Records from a data collection
################

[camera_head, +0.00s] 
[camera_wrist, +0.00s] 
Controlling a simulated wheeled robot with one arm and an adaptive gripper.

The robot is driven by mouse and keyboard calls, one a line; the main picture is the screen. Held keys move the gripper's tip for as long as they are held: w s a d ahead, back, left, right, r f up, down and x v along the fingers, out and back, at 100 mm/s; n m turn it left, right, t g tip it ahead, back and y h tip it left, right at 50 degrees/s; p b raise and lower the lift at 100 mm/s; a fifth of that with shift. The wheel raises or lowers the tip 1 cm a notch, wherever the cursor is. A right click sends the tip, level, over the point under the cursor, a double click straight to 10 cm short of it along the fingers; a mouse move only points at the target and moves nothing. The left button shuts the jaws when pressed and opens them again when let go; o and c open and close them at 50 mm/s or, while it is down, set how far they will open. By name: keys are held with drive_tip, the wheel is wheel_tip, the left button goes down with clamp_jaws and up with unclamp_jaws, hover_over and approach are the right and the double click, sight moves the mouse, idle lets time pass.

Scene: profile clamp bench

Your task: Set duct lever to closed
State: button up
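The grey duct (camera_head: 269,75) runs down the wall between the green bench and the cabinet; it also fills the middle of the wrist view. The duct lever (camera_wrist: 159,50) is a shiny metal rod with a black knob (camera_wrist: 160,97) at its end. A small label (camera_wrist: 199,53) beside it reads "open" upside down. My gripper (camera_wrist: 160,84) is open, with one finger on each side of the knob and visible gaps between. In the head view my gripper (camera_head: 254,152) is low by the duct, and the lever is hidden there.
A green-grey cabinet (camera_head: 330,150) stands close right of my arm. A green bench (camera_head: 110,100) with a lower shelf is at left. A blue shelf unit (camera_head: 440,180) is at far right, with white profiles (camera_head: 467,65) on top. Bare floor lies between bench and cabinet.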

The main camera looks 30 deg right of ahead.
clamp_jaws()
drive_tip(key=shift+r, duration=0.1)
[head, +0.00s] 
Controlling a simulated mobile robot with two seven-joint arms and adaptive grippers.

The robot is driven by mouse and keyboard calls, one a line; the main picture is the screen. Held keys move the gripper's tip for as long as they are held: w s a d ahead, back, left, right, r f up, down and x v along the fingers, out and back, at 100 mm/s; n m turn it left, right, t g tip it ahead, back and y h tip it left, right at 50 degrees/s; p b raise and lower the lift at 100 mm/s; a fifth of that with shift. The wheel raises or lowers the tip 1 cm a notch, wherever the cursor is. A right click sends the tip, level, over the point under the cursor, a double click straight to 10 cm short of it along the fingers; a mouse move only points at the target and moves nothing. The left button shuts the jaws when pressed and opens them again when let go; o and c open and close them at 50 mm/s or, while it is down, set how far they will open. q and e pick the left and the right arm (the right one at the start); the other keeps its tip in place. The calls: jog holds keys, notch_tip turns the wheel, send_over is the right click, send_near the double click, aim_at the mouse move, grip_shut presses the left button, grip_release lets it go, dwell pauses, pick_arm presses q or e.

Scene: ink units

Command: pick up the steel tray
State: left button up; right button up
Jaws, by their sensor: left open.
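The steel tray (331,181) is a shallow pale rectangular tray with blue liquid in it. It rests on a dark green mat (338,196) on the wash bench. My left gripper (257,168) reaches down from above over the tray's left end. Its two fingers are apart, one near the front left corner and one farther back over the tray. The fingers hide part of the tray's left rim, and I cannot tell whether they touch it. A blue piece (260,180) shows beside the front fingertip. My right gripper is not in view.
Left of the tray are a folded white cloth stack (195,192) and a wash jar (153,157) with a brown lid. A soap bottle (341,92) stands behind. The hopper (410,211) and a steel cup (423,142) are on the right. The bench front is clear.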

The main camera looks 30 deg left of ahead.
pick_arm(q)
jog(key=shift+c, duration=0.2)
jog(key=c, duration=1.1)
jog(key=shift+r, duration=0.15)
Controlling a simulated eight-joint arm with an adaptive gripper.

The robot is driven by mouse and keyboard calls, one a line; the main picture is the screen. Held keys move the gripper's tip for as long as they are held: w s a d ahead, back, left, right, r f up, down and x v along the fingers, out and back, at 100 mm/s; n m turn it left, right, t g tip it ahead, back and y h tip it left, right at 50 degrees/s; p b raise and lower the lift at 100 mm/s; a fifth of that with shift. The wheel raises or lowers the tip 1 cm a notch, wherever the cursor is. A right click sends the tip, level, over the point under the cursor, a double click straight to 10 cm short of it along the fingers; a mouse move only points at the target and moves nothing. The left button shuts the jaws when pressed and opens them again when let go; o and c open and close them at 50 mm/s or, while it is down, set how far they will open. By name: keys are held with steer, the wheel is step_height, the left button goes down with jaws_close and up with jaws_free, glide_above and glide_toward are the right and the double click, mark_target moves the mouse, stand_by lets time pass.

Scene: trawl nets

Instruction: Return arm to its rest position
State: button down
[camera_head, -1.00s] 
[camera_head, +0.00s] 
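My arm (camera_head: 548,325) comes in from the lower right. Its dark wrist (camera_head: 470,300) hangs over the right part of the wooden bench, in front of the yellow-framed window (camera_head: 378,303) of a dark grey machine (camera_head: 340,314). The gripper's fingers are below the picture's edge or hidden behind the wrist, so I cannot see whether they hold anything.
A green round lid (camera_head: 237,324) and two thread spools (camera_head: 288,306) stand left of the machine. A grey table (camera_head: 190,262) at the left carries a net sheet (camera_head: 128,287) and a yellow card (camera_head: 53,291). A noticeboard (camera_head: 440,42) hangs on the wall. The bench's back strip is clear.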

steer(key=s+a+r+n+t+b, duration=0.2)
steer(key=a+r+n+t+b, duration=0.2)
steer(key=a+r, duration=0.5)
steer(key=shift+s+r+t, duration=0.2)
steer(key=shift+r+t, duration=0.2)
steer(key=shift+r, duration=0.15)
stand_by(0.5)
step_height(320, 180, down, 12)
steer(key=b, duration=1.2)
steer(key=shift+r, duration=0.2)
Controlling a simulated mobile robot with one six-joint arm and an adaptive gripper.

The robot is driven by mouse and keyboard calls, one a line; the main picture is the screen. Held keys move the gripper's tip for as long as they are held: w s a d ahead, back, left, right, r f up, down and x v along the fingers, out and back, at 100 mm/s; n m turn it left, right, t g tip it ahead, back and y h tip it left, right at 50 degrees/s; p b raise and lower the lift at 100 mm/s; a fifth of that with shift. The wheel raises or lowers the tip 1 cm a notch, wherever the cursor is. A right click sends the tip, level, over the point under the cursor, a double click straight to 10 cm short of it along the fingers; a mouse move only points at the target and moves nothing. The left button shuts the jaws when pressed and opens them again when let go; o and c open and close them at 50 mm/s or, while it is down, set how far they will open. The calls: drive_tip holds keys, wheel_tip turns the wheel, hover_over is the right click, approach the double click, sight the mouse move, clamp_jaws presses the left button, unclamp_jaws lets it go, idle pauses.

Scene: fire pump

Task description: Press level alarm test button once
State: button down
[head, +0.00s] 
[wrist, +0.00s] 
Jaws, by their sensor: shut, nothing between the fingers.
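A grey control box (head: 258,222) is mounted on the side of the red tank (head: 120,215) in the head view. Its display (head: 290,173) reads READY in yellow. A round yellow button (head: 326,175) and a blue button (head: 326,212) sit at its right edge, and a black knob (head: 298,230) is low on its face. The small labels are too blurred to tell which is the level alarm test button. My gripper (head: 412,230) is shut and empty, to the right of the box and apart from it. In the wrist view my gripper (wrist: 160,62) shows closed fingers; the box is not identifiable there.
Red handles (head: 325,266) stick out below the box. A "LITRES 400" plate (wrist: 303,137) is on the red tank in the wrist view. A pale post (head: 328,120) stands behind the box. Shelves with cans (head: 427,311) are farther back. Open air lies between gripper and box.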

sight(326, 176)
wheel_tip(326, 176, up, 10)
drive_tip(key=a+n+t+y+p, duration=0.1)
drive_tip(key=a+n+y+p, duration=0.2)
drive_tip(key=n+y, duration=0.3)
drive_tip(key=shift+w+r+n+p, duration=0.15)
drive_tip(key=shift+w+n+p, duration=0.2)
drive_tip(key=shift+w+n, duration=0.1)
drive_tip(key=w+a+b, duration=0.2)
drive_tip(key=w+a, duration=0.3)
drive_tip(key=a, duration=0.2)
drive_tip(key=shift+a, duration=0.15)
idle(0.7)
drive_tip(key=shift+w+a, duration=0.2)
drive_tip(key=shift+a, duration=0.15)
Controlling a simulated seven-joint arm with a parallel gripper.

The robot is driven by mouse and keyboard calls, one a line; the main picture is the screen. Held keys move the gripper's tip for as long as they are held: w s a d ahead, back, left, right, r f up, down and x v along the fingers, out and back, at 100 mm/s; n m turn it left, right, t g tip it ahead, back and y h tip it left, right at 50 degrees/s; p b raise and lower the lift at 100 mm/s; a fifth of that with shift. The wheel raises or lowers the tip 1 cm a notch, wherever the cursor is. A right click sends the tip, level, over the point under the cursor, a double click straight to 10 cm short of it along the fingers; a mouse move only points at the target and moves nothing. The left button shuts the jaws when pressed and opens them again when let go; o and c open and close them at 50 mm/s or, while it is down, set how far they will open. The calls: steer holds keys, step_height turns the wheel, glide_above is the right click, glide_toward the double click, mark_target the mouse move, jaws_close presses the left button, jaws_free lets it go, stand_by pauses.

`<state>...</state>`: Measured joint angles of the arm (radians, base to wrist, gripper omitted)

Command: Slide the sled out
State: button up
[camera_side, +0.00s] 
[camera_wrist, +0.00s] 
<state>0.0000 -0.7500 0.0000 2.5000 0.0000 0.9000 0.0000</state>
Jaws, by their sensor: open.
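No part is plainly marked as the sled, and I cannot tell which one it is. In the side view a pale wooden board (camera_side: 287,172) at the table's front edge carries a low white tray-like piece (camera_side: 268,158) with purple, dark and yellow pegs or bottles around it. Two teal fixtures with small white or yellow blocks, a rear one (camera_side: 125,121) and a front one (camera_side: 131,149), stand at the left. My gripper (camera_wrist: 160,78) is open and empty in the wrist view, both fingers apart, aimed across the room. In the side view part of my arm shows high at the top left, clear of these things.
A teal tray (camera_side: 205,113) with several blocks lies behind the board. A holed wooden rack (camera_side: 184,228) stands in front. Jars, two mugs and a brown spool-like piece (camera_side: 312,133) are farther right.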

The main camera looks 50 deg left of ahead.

################

_Task statement:_
Return every line in the listing that contains the word "Scene".

_Written response:_
Scene: profile clamp bench
Scene: ink units
Scene: trawl nets
Scene: fire pump

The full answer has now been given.